ESPN’s bold prediction for Shohei Ohtani is a slight to his Dodgers teammate

The Ohtani prediction is fun… until you look at the teammate ESPN kind of skipped.
World Series - Los Angeles Dodgers v Toronto Blue Jays - Game Six
World Series - Los Angeles Dodgers v Toronto Blue Jays - Game Six | Gregory Shamus/GettyImages

ESPN did the thing sports media seems to do when it gets bored: it stared at the most famous player on earth and said, “Let’s make the story bigger.”

In its 2026 bold predictions package, ESPN’s Alden Gonzalez pegged Shohei Ohtani to win the NL Cy Young, leaning hard into the idea that a full, healthy return to two-way dominance finally lets him “assert his dominance as a pitcher” and flip the long-running perception that his pitching trails his hitting.

It’s not some kind of crazy take. If Ohtani is truly back as a regular rotation piece, he’s capable of turning every fifth day into a headline. But here’s where Dodgers fans should side-eye this prediction a little: it accidentally treats Yoshinobu Yamamoto like background music.

ESPN’s Ohtani prediction accidentally throws shade at Yoshinobu Yamamoto

Yamamoto was filthy in 2025. He was the Dodgers’ ace in the way you actually mean it — trusted when the season’s wobbling, and the one you hand the ball to when playoffs turn into a stress test. He put up a 2.49 ERA, 0.99 WHIP, and 201 strikeouts in 173 2/3 innings, those are “top-shelf Cy Young résumé” numbers. 

And then he collected the loudest possible proof of dominance: 2025 World Series MVP, with MLB.com detailing just how absurd his workload and performance were on the game’s biggest stage. 
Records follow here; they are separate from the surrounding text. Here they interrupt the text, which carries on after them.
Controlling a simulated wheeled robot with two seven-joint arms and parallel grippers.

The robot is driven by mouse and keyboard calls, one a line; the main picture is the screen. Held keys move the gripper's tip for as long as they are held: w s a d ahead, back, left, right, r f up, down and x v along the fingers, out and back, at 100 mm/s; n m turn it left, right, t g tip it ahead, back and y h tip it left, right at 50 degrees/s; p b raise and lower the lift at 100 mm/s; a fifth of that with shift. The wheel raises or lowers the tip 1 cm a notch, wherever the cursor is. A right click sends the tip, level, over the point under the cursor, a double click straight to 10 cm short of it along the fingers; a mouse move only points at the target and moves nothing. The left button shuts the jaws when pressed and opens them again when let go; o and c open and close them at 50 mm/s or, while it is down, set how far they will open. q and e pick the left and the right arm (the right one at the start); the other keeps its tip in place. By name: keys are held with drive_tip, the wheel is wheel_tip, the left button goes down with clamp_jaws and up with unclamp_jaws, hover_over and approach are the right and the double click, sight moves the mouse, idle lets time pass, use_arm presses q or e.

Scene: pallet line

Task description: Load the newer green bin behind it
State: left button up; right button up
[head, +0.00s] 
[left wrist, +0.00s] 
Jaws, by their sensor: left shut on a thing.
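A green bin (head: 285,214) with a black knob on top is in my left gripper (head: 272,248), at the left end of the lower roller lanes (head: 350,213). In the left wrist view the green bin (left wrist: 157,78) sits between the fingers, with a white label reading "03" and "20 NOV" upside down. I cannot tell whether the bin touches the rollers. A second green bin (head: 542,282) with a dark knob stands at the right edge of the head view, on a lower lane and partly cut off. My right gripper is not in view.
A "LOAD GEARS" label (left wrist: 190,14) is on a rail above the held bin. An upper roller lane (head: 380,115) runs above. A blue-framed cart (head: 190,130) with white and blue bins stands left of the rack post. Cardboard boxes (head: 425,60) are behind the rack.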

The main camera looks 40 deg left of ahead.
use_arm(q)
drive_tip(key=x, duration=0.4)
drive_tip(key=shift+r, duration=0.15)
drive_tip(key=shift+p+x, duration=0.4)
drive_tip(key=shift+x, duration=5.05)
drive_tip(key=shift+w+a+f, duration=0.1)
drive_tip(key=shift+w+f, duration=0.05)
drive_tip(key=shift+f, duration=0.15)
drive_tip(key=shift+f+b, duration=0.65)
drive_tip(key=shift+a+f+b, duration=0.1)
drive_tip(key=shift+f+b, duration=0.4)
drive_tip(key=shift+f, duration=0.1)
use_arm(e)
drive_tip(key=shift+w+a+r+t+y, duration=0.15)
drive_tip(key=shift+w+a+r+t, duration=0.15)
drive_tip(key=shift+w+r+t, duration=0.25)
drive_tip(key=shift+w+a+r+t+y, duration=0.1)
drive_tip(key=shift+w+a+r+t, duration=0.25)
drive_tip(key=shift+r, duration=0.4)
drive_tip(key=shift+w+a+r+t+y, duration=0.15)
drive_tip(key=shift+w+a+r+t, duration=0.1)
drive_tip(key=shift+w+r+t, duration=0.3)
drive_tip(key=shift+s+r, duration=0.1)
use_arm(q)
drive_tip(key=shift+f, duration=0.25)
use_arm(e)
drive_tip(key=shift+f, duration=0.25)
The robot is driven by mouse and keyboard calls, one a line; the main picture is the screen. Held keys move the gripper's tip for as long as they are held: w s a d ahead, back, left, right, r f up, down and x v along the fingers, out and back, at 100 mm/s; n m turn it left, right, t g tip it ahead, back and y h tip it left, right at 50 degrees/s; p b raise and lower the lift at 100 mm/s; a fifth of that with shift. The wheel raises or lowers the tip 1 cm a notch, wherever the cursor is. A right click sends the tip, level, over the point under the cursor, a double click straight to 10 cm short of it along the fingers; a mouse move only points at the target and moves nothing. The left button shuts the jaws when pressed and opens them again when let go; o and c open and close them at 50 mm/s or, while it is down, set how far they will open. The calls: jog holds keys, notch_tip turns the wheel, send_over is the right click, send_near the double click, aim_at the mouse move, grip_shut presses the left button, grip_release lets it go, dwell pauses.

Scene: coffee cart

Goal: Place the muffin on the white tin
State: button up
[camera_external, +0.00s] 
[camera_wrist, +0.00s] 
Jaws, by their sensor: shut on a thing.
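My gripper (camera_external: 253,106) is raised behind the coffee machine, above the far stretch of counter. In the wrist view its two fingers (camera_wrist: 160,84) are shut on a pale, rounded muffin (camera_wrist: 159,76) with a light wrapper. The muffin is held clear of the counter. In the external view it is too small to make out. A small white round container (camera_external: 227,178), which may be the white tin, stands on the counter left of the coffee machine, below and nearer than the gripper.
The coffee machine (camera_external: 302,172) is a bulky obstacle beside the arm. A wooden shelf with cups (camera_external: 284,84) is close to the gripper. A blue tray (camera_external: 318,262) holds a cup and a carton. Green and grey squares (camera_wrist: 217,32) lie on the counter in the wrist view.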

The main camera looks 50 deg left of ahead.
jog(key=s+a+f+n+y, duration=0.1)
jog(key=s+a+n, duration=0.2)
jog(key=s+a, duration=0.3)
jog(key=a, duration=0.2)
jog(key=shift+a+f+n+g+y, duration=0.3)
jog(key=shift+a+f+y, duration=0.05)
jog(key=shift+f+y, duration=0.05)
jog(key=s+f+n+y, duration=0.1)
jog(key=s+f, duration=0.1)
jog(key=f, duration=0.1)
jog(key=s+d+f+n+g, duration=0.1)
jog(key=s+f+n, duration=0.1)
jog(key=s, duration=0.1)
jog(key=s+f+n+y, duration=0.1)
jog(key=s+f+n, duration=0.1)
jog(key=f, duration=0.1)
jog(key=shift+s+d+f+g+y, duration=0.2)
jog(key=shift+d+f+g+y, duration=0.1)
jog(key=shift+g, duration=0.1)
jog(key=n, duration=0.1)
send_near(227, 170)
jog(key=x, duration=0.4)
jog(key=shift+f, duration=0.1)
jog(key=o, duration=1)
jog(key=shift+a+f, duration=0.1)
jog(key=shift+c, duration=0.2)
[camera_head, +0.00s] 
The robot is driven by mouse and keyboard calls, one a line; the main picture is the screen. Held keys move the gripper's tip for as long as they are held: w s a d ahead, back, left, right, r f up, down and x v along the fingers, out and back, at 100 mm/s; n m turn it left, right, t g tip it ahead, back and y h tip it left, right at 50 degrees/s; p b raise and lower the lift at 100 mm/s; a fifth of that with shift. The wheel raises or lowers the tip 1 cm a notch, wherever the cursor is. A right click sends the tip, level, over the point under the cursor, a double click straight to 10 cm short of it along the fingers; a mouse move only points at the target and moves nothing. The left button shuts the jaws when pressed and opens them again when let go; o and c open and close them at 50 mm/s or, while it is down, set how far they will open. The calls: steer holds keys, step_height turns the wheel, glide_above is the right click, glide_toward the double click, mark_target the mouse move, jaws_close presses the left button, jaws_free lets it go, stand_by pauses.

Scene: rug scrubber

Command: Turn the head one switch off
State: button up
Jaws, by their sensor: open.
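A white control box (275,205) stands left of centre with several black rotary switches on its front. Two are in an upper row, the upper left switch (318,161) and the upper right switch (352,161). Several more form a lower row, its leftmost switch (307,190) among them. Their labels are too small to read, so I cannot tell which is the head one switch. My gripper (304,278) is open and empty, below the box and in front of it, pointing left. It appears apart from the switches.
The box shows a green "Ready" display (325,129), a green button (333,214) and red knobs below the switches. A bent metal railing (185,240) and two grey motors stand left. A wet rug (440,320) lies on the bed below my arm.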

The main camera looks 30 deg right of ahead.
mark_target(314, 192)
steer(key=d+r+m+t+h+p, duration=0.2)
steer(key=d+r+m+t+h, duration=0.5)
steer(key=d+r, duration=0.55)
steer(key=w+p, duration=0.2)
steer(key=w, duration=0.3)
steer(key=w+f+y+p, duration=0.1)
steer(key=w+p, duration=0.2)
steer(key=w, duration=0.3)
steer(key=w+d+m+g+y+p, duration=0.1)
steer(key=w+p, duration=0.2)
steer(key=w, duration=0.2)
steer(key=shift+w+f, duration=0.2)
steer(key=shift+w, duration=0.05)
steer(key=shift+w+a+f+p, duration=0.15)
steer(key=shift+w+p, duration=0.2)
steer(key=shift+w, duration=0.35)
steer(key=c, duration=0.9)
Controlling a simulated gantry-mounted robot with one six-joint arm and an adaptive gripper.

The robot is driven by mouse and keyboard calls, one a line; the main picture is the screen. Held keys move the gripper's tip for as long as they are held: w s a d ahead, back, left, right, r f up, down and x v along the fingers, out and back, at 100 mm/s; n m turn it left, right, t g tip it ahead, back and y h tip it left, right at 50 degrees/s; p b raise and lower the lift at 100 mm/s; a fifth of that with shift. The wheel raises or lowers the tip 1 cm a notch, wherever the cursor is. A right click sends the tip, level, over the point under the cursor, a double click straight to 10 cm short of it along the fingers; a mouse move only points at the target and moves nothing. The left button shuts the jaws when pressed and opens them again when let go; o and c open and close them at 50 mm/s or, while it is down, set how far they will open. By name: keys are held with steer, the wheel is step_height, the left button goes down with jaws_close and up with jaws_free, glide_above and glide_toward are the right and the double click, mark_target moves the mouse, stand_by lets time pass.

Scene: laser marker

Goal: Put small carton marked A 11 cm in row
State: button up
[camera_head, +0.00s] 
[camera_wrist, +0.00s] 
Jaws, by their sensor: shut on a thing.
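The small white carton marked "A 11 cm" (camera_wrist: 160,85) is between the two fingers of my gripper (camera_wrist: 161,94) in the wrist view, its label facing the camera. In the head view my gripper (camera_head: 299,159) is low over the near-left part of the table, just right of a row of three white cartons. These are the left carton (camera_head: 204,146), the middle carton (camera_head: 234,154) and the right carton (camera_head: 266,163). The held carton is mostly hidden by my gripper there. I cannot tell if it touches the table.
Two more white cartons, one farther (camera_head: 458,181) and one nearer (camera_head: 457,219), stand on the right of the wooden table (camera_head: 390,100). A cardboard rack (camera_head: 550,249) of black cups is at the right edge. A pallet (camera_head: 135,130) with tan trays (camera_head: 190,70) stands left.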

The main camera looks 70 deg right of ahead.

So when ESPN frames 2026 as Ohtani’s “prove it as a pitcher” year, it’s hard not to hear the subtext: the Dodgers’ best pitching story is Ohtani. Except… the Dodgers already lived an all-caps pitching story in 2025, and Yamamoto authored most of it.

The Dodgers are so stacked that if they had a clean bill of health, this might be less “Ohtani vs. the NL” and more “Dodgers vs. Dodgers.” The projected rotation mix is utterly ridiculous — Ohtani, Yamamoto, Blake Snell, Tyler Glasnow, and Roki Sasaki. That’s an All-Star ballot with a travel day.

Which brings us to the real wrinkle ESPN kinda glosses over: usage. Dave Roberts has already talked about being careful with workloads — especially with the World Baseball Classic conversation hanging over the Japanese stars — and even floated the idea that Ohtani might not be on a standard every-fifth-day routine. If Ohtani’s innings are managed, you’re immediately in the land where Yamamoto’s steadier volume (and the “ace of a title defense” narrative) can matter a ton.

ESPN can predict Ohtani for Cy Young. Totally fair. But calling it “bold” without acknowledging the guy who just pitched like a franchise legend and grabbed World Series MVP on the way out? That’s the slight.

If anything, the most Dodgers outcome possible is this: Ohtani is brilliant, Yamamoto is even better, and the rest of the league is left arguing which one they’re more terrified to face.